**Dataset rows:**
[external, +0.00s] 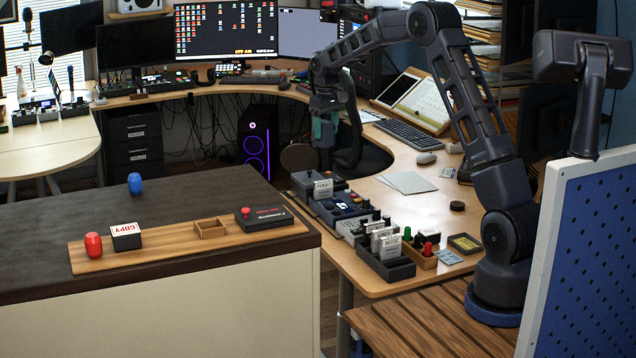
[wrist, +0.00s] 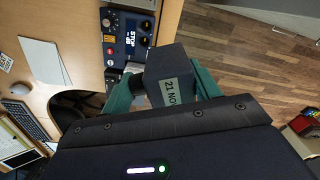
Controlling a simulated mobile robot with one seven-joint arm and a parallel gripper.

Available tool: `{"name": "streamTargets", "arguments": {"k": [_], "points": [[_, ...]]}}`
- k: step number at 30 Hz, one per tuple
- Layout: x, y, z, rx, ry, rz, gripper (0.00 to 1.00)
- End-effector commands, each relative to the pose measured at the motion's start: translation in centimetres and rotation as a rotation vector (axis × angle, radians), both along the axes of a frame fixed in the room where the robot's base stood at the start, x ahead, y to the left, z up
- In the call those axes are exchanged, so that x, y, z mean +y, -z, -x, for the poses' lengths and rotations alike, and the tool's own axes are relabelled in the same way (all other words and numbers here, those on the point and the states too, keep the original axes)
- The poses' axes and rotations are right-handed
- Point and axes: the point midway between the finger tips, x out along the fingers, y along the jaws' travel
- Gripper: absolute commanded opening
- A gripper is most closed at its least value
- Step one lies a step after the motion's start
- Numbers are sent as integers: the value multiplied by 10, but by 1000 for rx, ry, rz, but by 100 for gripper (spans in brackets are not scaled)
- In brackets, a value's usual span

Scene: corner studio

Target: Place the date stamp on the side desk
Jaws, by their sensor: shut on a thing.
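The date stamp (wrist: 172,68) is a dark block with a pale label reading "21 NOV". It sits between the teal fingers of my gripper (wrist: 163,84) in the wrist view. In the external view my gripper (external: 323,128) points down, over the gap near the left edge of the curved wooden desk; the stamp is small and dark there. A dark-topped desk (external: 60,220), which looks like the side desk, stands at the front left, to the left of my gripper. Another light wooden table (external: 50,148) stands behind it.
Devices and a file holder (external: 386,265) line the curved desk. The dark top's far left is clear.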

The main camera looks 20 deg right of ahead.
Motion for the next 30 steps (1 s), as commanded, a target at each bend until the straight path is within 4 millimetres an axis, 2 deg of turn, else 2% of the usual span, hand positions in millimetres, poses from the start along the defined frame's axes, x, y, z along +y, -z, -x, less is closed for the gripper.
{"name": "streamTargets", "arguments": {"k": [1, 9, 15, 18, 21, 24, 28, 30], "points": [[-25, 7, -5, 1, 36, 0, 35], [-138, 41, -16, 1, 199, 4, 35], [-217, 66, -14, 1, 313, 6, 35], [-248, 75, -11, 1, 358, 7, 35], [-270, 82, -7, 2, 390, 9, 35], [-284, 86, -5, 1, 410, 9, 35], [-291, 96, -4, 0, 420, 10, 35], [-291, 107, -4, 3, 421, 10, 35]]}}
...
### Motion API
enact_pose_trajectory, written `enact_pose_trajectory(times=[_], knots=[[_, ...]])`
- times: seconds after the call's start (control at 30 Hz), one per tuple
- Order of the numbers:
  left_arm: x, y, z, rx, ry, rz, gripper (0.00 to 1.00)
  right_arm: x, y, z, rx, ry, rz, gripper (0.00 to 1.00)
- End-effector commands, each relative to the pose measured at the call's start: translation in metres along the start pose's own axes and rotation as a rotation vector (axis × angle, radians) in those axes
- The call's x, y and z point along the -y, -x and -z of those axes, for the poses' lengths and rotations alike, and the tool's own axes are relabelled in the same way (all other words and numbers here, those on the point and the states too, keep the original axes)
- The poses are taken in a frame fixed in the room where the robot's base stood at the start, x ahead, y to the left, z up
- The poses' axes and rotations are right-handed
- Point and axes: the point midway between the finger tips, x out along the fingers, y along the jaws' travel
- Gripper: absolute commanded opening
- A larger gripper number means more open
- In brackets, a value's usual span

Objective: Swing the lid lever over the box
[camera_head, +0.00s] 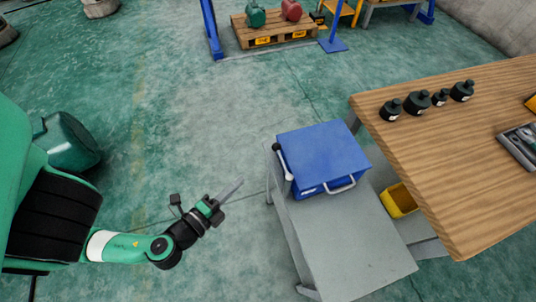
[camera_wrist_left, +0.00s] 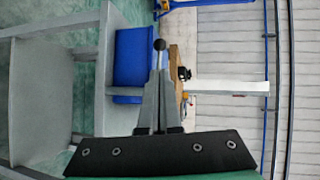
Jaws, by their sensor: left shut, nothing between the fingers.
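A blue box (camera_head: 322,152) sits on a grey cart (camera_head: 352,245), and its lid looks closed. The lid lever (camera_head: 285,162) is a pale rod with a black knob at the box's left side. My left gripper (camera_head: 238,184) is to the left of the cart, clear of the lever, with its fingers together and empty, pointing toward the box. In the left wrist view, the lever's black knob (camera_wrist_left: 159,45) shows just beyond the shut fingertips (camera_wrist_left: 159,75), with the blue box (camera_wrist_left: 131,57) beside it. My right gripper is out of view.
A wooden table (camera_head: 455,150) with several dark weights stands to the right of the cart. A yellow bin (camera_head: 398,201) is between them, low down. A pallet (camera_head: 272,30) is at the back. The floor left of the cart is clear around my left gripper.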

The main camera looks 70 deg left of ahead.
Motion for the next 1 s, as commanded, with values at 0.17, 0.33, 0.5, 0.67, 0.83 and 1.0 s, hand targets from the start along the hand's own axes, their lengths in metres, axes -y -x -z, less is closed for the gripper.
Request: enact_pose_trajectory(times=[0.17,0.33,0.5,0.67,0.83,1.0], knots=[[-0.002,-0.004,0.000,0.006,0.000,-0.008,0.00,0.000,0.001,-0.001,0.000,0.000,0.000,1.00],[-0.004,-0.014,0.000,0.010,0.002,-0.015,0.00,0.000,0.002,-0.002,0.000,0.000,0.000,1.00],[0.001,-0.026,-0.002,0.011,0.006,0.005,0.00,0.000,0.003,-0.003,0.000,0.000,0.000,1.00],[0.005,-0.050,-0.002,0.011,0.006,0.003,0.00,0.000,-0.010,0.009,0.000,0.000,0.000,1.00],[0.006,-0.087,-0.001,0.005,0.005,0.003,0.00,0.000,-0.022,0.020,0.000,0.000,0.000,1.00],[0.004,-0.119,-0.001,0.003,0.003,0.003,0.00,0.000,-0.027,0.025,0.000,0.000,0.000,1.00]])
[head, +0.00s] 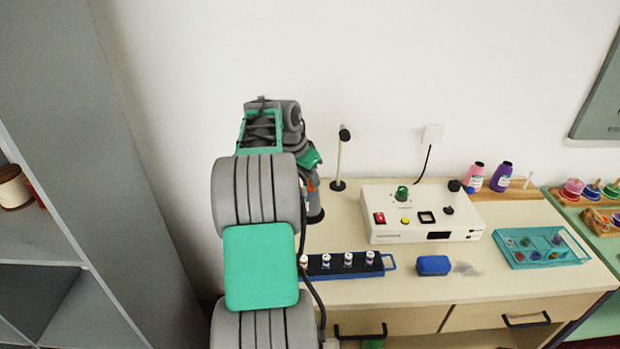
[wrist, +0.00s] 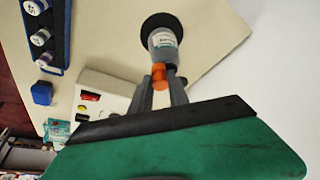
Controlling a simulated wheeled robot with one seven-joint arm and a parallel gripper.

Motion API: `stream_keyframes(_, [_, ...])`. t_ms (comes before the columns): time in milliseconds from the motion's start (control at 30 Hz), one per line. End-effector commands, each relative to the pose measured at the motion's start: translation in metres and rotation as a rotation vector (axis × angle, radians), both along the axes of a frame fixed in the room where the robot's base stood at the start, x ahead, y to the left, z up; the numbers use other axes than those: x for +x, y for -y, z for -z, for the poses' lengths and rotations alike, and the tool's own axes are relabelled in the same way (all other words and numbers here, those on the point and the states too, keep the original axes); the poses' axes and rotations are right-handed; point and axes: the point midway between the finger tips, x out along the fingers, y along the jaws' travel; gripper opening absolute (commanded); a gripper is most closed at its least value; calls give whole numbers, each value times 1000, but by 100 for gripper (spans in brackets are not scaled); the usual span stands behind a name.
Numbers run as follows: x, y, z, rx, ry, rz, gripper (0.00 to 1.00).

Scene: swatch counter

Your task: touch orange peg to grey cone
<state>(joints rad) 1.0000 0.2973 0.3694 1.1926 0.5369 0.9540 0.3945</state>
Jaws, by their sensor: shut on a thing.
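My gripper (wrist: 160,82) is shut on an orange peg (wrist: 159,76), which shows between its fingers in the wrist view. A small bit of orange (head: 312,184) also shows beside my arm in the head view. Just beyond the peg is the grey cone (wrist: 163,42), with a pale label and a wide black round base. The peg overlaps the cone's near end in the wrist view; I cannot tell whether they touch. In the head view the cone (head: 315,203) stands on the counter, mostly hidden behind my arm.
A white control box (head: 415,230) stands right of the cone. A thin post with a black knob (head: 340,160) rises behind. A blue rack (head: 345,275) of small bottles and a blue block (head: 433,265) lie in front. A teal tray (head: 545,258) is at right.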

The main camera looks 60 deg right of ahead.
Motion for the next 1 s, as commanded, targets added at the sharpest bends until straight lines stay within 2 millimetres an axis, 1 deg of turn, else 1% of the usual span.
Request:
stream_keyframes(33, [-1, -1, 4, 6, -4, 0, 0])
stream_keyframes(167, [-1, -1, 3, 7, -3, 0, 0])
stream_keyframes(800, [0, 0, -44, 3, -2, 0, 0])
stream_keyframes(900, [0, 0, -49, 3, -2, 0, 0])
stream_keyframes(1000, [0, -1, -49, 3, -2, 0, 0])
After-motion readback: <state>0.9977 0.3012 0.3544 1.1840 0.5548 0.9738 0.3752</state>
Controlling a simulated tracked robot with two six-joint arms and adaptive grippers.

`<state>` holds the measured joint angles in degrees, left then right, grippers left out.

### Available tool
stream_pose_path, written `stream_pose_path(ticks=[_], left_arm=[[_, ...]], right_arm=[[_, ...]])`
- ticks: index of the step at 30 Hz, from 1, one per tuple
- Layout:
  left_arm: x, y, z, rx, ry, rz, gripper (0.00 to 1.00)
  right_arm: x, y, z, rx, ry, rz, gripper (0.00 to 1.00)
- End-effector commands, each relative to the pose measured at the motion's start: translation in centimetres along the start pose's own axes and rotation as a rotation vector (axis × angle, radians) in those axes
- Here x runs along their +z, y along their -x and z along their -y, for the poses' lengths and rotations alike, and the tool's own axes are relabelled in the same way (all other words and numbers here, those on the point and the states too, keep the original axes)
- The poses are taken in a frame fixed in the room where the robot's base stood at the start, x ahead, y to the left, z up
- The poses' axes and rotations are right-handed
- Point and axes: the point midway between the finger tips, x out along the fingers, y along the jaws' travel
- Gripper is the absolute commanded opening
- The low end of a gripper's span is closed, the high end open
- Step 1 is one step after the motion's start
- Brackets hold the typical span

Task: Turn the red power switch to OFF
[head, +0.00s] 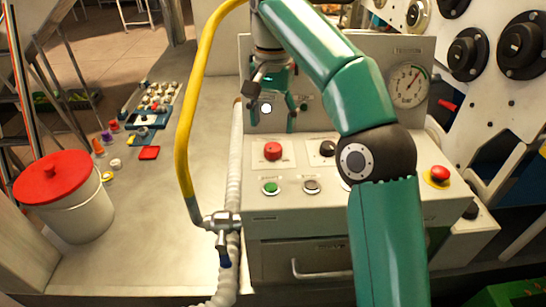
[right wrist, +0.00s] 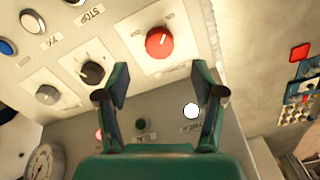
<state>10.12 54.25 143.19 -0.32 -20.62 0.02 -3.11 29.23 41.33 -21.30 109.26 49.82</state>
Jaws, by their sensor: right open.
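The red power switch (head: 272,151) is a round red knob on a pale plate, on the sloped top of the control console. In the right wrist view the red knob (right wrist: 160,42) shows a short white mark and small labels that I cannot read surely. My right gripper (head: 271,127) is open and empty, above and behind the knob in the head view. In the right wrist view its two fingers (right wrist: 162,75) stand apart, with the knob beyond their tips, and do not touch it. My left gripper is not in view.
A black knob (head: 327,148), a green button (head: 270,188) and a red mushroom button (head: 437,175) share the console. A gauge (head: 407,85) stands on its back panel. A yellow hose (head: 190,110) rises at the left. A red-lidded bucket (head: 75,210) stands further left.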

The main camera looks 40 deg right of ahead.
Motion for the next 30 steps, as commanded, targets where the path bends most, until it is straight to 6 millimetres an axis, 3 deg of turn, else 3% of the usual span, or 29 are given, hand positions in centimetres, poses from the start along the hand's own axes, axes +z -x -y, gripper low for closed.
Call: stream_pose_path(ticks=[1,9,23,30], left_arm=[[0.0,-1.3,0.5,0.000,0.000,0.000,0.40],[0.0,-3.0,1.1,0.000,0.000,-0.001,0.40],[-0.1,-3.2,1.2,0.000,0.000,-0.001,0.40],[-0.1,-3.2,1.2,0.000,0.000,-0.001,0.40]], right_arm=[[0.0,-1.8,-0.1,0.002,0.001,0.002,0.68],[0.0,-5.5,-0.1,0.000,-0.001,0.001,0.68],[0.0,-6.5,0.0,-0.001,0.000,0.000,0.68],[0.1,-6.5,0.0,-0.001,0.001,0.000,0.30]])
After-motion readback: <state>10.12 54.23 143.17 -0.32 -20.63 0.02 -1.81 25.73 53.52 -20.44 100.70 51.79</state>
* * *
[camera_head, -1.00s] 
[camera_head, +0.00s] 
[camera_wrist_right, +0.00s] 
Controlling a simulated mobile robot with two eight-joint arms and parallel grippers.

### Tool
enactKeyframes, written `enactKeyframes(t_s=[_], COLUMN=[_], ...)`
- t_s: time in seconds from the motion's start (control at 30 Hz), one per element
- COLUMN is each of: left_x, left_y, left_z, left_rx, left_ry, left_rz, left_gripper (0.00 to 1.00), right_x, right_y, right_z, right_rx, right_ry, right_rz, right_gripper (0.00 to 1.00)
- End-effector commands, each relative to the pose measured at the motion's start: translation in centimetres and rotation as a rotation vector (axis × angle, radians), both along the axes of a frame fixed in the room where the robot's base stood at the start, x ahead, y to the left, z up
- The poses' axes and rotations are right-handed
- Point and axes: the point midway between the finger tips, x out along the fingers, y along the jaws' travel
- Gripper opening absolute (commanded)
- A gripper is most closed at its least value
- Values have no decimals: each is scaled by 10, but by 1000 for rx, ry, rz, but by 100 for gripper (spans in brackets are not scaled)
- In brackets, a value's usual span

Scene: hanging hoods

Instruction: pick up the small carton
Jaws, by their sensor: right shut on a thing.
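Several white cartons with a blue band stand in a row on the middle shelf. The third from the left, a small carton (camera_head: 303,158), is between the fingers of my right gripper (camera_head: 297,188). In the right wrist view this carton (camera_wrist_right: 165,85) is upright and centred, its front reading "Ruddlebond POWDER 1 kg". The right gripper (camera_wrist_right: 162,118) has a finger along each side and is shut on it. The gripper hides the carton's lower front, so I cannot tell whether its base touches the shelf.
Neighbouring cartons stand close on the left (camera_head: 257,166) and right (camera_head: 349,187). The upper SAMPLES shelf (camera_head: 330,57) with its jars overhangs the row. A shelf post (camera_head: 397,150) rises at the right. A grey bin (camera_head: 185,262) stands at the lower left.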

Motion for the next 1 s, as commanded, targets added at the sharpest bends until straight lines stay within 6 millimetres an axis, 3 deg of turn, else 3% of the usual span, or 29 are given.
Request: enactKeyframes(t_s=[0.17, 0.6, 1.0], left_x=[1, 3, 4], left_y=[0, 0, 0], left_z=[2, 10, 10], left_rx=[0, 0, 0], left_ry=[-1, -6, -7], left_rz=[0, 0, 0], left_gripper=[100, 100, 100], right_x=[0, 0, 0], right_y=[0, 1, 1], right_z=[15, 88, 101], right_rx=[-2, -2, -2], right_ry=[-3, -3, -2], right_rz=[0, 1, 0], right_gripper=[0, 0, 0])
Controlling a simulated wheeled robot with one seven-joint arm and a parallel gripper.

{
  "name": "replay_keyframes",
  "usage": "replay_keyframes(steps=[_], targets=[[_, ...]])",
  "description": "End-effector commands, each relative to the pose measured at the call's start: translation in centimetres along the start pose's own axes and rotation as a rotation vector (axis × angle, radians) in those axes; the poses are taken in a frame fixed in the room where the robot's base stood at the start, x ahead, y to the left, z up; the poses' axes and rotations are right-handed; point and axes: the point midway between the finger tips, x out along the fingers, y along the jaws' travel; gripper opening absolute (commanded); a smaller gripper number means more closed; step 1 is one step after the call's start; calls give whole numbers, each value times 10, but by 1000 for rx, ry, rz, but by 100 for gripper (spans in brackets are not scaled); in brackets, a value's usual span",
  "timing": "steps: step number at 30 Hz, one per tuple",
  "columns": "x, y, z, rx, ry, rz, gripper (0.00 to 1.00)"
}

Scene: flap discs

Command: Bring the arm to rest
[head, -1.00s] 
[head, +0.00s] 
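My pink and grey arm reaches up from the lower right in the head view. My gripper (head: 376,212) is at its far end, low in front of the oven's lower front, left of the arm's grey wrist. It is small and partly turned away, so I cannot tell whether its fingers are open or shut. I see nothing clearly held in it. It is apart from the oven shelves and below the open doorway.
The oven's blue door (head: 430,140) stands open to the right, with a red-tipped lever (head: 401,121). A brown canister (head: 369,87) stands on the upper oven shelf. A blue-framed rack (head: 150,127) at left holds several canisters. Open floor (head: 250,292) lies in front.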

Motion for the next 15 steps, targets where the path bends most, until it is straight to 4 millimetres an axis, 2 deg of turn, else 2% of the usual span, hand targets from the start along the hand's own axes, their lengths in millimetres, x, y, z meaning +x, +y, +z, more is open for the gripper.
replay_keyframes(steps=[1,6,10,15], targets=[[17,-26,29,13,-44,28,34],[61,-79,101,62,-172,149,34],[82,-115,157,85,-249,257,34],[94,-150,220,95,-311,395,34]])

**Task to carry out:**
In the entries above, identify every line with the string "Available".

**Response below:**
Available tool: `{"name": "streamTargets", "arguments": {"k": [_], "points": [[_, ...]]}}`
### Available tool

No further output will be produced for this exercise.